▶ WORK TO COMPLETE:
Copy out all lines in the data below containing the string "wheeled".

▶ DATA RECORDS:

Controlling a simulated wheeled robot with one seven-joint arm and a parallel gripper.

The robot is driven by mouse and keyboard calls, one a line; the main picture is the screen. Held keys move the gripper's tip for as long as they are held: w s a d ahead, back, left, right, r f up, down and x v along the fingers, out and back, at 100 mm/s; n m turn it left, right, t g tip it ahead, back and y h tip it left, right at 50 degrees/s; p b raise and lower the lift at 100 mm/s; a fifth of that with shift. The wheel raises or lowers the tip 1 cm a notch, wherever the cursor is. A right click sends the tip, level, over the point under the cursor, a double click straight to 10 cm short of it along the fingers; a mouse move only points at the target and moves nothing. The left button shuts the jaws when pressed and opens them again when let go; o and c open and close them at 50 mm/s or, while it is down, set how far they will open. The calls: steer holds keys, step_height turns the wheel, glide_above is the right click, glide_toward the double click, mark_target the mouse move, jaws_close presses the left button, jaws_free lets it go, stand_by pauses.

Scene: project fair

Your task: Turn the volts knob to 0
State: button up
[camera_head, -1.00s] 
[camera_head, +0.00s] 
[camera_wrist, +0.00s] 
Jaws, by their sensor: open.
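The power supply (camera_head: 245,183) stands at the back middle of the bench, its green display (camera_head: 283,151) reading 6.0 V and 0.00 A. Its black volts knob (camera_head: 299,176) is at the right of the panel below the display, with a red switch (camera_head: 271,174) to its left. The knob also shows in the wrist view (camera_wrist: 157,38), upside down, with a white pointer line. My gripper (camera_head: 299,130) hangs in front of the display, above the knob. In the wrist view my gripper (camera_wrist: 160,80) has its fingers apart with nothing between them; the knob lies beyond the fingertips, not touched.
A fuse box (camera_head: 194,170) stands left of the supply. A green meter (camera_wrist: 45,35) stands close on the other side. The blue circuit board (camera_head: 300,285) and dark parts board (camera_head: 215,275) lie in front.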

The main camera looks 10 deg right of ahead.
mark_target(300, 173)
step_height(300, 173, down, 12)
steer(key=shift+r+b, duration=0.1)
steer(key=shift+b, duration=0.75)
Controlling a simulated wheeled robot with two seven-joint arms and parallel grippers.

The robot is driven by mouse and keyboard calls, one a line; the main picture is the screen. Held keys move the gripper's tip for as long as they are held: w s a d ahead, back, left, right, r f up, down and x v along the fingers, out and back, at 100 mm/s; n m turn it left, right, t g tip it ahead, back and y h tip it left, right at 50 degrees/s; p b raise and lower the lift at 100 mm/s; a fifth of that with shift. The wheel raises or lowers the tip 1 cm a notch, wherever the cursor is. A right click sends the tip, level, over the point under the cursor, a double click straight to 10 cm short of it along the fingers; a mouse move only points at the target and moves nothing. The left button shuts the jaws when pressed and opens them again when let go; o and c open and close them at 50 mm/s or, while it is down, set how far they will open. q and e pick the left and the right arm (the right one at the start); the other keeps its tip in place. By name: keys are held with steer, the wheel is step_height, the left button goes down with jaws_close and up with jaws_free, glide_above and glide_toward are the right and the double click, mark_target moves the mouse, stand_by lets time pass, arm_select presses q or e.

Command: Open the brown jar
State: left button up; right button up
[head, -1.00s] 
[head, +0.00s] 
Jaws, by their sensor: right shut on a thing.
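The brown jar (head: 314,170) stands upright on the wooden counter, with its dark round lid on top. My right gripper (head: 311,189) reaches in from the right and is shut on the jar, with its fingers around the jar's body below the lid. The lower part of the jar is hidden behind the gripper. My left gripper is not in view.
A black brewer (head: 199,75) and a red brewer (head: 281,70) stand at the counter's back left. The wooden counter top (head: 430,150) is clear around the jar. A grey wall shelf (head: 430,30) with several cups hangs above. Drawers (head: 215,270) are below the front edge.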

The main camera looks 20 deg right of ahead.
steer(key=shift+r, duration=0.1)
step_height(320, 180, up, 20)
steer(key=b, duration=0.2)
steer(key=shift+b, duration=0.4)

▶ OUTPUT BELOW:
Controlling a simulated wheeled robot with one seven-joint arm and a parallel gripper.
Controlling a simulated wheeled robot with two seven-joint arms and parallel grippers.

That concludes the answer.